I told him grandma went to heaven to be with God and that was about it. Of course, this was a very painful time for me and he saw me cry a lot. He would just look at me and say, "do you miss your mommy?" and "it's okay, mama, she's in heaven and not sick anymore." (sniff, sniff) So he just accepted the little bit that I told him about it because it is over their heads at that age.

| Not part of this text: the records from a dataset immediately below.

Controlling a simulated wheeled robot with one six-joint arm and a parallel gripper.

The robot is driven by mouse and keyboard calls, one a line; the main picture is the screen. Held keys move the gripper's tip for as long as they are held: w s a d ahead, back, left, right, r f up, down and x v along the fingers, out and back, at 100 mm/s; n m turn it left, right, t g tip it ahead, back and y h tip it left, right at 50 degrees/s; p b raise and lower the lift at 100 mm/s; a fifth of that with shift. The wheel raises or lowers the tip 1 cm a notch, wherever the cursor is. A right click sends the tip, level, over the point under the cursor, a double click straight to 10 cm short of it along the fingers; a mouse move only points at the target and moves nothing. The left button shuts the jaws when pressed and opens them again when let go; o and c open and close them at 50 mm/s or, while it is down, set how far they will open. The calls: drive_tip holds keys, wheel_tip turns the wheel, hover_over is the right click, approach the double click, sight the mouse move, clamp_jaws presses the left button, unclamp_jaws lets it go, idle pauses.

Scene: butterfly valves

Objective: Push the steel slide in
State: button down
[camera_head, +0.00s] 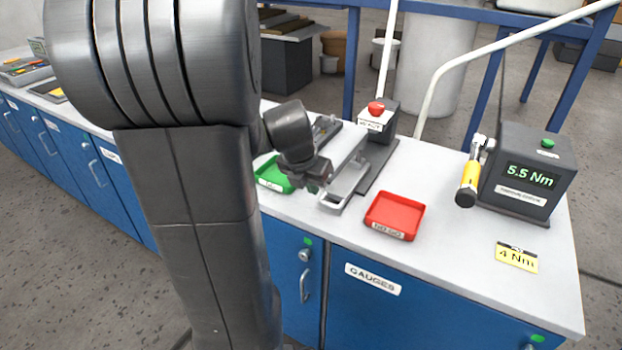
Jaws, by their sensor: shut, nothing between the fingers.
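The steel slide (350,181) is a flat grey metal piece with a looped handle at its front end. It lies along a dark fixture base (379,165) on the white bench, its handle end sticking out toward the bench's front edge. A dark box with a red button (376,108) stands at the fixture's back end. My gripper (316,187) is shut and empty, just left of the slide's handle. I cannot tell whether it touches the handle. My arm covers much of the left side of the view.
A green tray (272,178) sits left of the gripper, partly hidden by my arm. A red tray (395,215) sits right of the slide. A torque tester (526,172) reading 5.5 Nm, a yellow-handled wrench (470,180) and a 4 Nm card (516,257) are further right.

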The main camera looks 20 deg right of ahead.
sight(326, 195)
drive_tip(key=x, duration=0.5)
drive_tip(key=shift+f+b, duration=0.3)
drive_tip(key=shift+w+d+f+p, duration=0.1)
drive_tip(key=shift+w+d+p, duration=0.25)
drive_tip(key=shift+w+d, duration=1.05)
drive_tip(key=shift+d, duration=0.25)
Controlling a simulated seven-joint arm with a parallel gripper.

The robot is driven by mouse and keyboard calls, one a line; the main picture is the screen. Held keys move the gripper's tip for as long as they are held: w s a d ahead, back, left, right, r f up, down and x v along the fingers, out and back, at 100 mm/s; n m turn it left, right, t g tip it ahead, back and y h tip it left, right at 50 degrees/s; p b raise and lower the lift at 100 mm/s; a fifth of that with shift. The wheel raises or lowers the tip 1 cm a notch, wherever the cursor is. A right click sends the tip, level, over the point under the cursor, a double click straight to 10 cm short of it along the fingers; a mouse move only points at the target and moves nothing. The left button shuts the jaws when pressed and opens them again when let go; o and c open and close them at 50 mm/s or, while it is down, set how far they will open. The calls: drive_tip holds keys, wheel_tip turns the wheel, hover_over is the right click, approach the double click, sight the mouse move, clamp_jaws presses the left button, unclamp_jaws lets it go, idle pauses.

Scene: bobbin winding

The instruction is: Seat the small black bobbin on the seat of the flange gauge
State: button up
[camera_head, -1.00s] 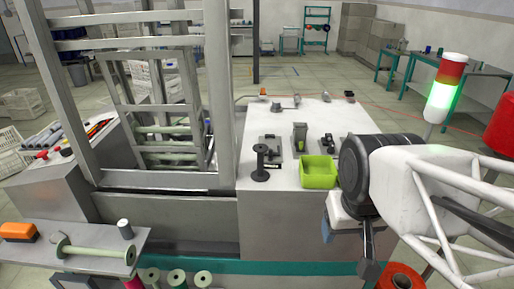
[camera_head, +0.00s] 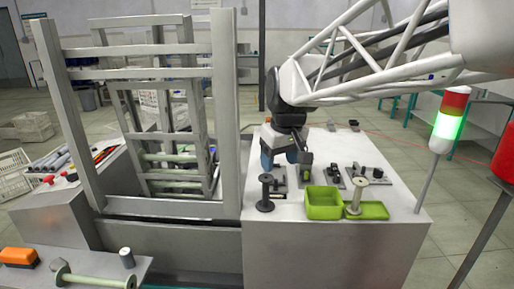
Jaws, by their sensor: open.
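A dark bobbin (camera_head: 265,193) with a wide black lower flange stands upright at the left front of the grey bench top (camera_head: 300,228); it is the darkest spool in view. Several small dark fixtures stand in a row behind the green bin, including one at left (camera_head: 279,182) and one at right (camera_head: 356,171). I cannot tell which one is the flange gauge, and its seat is not clear. My gripper (camera_head: 289,163) is over the left part of the row, behind and above the bobbin, open and apart from it. It partly hides the fixtures there.
A green bin (camera_head: 323,206) stands right of the bobbin. A green tray (camera_head: 373,211) beside it carries a pale bobbin (camera_head: 354,196). A metal frame (camera_head: 226,110) rises left of the bench. A signal lamp (camera_head: 447,120) stands at right. The front bench top is clear.

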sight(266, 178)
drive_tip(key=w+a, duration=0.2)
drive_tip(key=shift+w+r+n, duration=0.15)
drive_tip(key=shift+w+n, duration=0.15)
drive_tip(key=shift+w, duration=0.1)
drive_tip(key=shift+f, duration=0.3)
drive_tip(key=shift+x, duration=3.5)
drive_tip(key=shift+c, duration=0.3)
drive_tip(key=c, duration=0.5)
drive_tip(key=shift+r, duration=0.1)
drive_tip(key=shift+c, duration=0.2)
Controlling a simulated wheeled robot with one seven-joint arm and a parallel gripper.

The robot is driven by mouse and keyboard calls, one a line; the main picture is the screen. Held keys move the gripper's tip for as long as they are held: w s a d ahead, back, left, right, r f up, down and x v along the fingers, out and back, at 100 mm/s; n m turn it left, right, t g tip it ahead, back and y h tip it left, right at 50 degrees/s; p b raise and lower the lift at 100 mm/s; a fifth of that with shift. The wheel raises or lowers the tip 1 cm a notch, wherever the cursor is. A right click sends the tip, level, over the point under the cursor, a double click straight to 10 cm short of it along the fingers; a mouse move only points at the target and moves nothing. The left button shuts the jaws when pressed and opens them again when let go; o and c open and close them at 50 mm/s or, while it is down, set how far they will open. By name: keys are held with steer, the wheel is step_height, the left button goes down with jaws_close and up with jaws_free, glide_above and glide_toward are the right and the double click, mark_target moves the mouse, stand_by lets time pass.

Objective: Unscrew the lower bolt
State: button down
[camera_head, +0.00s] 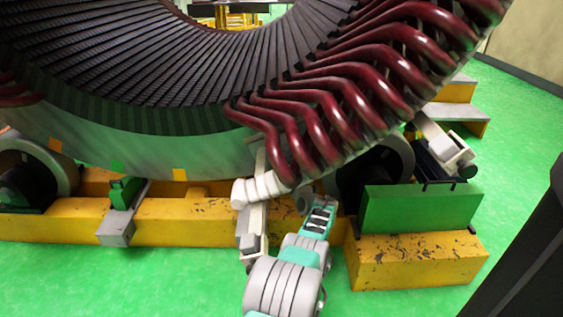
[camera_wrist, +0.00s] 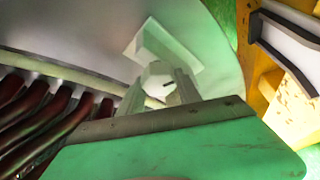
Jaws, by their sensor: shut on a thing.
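In the wrist view my gripper (camera_wrist: 160,91) reaches toward the pale stator ring with its two grey fingers. The fingers are shut on a pale hexagonal bolt head (camera_wrist: 157,72), one finger on each side of it. The bolt sits just below a pale block (camera_wrist: 165,45) on the ring's face. The green gripper body fills the bottom of the wrist view and hides what lies below. In the head view my arm reaches up to the stator (camera_head: 145,143) beside its dark red coils. The bolt and the fingertips cannot be made out there.
Dark red coil ends (camera_head: 318,130) hang close to my arm; they also show at the left of the wrist view (camera_wrist: 40,115). Yellow beams (camera_head: 70,222) and a green block (camera_head: 418,210) stand below the stator. Rollers flank it. Green floor lies clear in front at left.

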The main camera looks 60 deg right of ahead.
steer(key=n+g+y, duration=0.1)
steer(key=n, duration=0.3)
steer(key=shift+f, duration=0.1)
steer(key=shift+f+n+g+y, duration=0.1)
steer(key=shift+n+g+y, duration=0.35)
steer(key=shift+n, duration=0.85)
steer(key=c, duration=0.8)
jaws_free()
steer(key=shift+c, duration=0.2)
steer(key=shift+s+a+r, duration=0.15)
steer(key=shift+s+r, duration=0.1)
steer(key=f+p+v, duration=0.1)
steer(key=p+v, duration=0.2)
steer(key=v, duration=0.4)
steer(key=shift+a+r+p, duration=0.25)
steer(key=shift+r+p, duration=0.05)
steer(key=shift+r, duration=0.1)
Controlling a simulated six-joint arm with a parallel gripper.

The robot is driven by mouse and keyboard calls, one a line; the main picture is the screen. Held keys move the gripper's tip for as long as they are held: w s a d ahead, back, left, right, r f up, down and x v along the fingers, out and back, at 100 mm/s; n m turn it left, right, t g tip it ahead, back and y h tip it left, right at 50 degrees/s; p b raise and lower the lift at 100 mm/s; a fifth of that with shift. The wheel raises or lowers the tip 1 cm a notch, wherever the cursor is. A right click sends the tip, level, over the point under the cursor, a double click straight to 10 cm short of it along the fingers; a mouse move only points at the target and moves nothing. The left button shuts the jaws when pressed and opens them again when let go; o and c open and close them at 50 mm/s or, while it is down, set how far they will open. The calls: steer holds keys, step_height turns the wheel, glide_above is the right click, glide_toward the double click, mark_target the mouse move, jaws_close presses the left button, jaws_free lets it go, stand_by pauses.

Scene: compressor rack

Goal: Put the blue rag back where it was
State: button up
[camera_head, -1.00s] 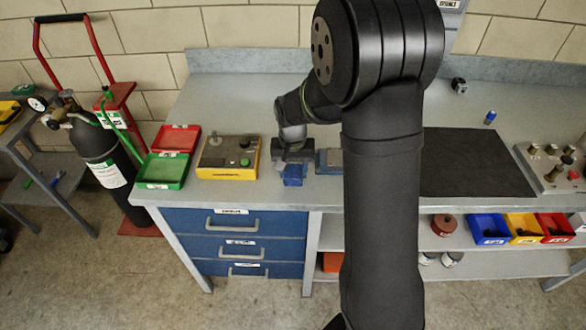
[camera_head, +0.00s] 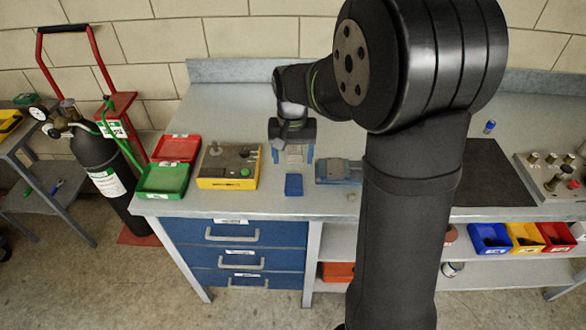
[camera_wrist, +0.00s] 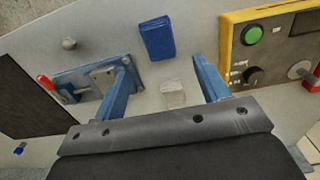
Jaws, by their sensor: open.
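The blue rag (camera_head: 293,185) lies folded on the grey bench near its front edge, between the yellow control box and a small blue fixture. In the wrist view the rag (camera_wrist: 157,38) shows flat on the bench, beyond the fingertips and clear of them. My gripper (camera_head: 293,152) is open and empty, behind the rag in the head view. In the wrist view my gripper (camera_wrist: 163,72) has its two blue fingers wide apart. A small pale block (camera_wrist: 173,93) shows on the bench between the fingers.
The yellow control box (camera_head: 230,167) stands left of the rag. The blue fixture (camera_head: 338,171), with a red-tipped handle in the wrist view, is to the right. A small knob (camera_wrist: 69,43) stands near it. Green (camera_head: 161,181) and red (camera_head: 177,148) trays are farther left.

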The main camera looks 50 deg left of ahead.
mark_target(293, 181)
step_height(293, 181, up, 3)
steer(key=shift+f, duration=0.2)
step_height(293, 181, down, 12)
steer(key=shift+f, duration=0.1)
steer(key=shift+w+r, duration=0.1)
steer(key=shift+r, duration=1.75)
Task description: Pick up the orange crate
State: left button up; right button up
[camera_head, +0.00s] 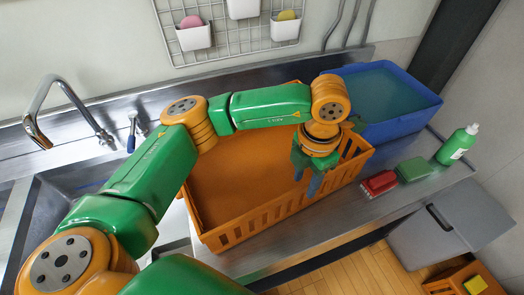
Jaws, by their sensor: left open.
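The orange crate (237,178) stands on the steel counter, with slotted walls and an empty-looking inside. My left arm reaches across above it from the left and hides part of its far side. My left gripper (307,177) is open and points down near the crate's right part, close to its front slotted wall. I cannot tell whether the fingers touch the wall. My right gripper is not in view.
A blue tub (388,129) of greenish liquid stands behind the crate at the right. A red brush (378,184), a green sponge (414,169) and a green bottle (457,146) line the counter to the right. A faucet (62,110) and sink are at left. A grey bin (440,225) stands below.

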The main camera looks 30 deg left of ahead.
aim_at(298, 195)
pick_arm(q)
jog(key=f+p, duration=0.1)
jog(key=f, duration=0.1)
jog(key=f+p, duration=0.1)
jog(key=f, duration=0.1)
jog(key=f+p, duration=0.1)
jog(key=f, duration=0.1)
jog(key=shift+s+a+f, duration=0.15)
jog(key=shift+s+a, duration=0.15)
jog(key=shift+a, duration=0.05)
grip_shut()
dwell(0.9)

Good luck with everything.

Kristen
Paolo 11-00
Benjamin 8-03

jubilee
10-13-2004, 02:00 AM
You've gotten some great advice, and I simply wanted to add that when my son has asked difficult questions I've asked him in return what he thought. Like when my son was about 3 years old: "Mommy, where did kitty go when he died?" "What do you think, Jacob?" "Well, I think kitty is flying in the clouds chasing yarn." Then we just had some time remembering kitty and his love of chasing everything from yarn to a beam of light. It gives the child a chance to voice their concerns and actually doesn't go over their head with too much info.

toomanystrollers
10-13-2004, 08:10 AM
I'm sorry for your loss.

My dad died when dd was 4 and we didn't bring her to the wake or funeral. She was very close with her Buppa and I knew I wasn't emotionally up to all her questions. And I'd rather have her memories of Bup when he was alive, not laid out in a casket.

Tess and her brother attended the gathering at my mom's house following the services. They definitely helped lighten the mood and the relatives got to spend time with them.